Recently I had a request from a customer to unzip files in the database. Of course, I used one of the most popular Oracle APEX APIs - APEX_ZIP - which is implemented in the APEX long time ago... I think in version 4 or 5.
At the moment I'm writing this blog I've been using the latest Oracle APEX 23.2. and I noticed some new functionality in this API... which is not yet officially documented in the Oracle API documentation.
So, what's new?
It goes for a new function named "get_dir_entries" and a new function "get_file_content" adapted for a new dir_entries approach.
Warning! Old function get_files is getting deprecated! This is stated in the package comments:
In which APEX version is this new functionality implemented?
I checked all APEX versions going from 23.2 toward previous versions and figured out that those new functionalities are implemented in version 21.2
Version 21.1:
Version 21.2:
But in the official documentation there is no mention of those new functions:
New approach vs old approach - benchmark
In the package comment it is stated that this new function is much faster and much more efficient.

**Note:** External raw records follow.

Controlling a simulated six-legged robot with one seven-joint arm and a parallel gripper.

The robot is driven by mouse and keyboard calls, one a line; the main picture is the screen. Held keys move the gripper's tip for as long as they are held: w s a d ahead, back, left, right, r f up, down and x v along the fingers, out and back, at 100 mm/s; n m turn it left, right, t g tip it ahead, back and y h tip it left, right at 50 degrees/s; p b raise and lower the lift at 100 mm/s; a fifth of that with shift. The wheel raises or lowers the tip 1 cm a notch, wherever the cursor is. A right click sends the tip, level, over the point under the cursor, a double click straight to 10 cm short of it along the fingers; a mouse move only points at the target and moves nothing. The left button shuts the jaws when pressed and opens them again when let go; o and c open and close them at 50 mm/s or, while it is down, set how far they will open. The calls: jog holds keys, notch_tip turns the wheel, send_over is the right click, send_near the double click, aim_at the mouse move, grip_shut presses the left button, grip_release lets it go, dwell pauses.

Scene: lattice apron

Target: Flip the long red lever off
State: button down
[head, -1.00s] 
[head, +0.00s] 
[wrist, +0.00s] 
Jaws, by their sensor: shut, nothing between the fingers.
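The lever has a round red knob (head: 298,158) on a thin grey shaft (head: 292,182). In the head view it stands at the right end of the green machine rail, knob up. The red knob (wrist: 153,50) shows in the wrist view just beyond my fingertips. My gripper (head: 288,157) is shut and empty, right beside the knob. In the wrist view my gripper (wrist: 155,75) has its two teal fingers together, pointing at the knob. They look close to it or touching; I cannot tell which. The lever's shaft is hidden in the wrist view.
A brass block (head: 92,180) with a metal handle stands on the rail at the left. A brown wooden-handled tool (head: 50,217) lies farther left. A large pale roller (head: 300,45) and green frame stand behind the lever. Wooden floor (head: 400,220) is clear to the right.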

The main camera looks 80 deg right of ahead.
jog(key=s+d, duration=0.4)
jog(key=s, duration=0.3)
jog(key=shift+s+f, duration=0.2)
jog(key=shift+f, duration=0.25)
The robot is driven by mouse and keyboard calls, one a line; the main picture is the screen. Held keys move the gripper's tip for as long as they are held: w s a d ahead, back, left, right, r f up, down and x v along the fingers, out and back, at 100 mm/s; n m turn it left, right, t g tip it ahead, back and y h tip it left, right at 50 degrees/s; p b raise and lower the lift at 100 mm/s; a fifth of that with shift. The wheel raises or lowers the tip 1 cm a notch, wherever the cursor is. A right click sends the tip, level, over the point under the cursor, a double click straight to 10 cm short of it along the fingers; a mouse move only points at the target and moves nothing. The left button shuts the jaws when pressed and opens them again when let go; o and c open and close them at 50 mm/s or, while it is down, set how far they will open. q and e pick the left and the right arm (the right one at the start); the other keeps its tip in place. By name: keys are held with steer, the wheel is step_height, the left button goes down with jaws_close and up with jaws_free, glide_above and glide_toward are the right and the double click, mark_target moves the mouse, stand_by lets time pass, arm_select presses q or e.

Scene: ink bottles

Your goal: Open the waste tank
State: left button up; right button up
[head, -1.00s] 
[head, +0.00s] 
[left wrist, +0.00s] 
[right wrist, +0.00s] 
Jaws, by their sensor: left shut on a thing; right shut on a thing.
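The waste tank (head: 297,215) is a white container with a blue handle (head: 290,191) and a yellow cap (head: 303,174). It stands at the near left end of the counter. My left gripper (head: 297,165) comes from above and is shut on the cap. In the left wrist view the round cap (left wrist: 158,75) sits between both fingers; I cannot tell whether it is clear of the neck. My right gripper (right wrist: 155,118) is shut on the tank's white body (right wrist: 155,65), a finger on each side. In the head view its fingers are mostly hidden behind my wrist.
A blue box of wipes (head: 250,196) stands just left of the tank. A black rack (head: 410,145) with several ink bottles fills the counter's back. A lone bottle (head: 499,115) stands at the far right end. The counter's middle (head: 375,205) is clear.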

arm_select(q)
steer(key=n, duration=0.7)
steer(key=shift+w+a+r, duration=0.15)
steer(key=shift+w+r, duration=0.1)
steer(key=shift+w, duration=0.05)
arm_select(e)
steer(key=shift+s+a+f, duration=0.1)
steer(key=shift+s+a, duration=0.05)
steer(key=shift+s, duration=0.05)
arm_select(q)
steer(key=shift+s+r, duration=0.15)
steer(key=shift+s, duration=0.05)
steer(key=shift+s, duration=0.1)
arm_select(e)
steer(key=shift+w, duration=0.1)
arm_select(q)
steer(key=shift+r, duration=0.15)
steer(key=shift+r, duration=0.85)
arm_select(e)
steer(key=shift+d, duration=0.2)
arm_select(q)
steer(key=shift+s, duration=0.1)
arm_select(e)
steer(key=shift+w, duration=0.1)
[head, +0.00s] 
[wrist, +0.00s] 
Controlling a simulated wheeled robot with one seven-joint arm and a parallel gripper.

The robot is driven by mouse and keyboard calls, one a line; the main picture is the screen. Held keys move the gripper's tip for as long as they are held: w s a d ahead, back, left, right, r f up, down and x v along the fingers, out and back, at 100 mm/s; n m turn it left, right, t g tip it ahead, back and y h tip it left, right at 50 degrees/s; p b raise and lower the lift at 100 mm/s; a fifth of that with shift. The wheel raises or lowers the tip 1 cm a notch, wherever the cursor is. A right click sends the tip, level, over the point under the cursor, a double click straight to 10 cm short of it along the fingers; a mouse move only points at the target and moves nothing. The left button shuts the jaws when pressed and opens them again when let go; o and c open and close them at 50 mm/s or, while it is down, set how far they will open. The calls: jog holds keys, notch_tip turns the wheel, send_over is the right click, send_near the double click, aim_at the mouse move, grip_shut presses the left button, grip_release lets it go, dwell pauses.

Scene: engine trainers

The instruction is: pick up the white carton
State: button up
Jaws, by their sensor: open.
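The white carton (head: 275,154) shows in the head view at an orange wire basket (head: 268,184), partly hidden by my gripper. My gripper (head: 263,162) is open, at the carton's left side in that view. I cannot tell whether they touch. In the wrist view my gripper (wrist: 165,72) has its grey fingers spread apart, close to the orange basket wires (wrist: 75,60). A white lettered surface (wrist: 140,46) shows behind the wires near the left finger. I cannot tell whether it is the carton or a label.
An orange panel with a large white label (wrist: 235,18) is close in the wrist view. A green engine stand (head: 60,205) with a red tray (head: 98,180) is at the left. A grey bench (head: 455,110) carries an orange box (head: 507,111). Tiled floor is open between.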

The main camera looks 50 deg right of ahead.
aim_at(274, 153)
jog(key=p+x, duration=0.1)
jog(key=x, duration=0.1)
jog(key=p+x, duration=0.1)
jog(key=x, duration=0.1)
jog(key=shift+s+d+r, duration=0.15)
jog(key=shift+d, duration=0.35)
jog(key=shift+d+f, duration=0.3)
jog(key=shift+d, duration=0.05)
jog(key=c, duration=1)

So I tested performances on extracting 10112 files from a ZIP archive. There are 2 steps in the process:
- get a list of all files from the ZIP file with get_dir_entries or ger_files function
- extract all files from the ZIP file with get_file_content function
Results are:
- new approach with get_dir_entries took cca 30 seconds to finish
- old approach with get_files - after more than 1 hour I stopped the script execution
Looking in details for a new approach:
- the first step of preparing a file list took most of the time... around 29 seconds
- to extract 10112 files - it took only a second.
Benchmark details (dbms output):
The code I used for testing:
DECLARE
l_zip blob;
l_files apex_zip.t_dir_entries;
l_file blob;
l_counter pls_integer := 1;
l_index varchar2(32767);
PROCEDURE p_out (p_text varchar2) IS
BEGIN
dbms_output.put_line(to_char(systimestamp, 'hh24:mi:ssXff') || ' - ' || p_text);
END p_out;
BEGIN
SELECT blob_content
INTO l_zip
FROM import_zip_xml
WHERE id = 2;
dbms_output.put_line('ZIP file size: ' || dbms_lob.getLength(l_zip) );
p_out('Getting dir entries list...');
l_files := apex_zip.get_dir_entries (
p_zipped_blob => l_zip,
p_only_files => true
);
p_out('Total files in the list: ' || l_files.count);
p_out('Start extracting files...');
--unzip files
l_index := l_files.first;
LOOP
EXIT WHEN l_index is null;
--p_out('Processing file ' || to_char(l_counter, 'fm00000') || ' ' || l_index || ': ');
l_file := apex_zip.get_file_content (
p_zipped_blob => l_zip,
p_dir_entry => l_files( l_index )
);
l_index := l_files.next(l_index);
l_counter := l_counter + 1;
END LOOP;
p_out('Finish.');
END;
One more detail I noticed - a function get_dir_entries is returning not only a collection of filenames found in the ZIP file but for every file it returns an uncompressed file size too.
This is the record type and the collection it returns:
A Conclusion
If You have a newer version of APEX, >= 21.2, this new approach is definitely worth using.
Performances are blazing fast.
Plus, there are additional metadata provided for files, like an uncompressed file size for example.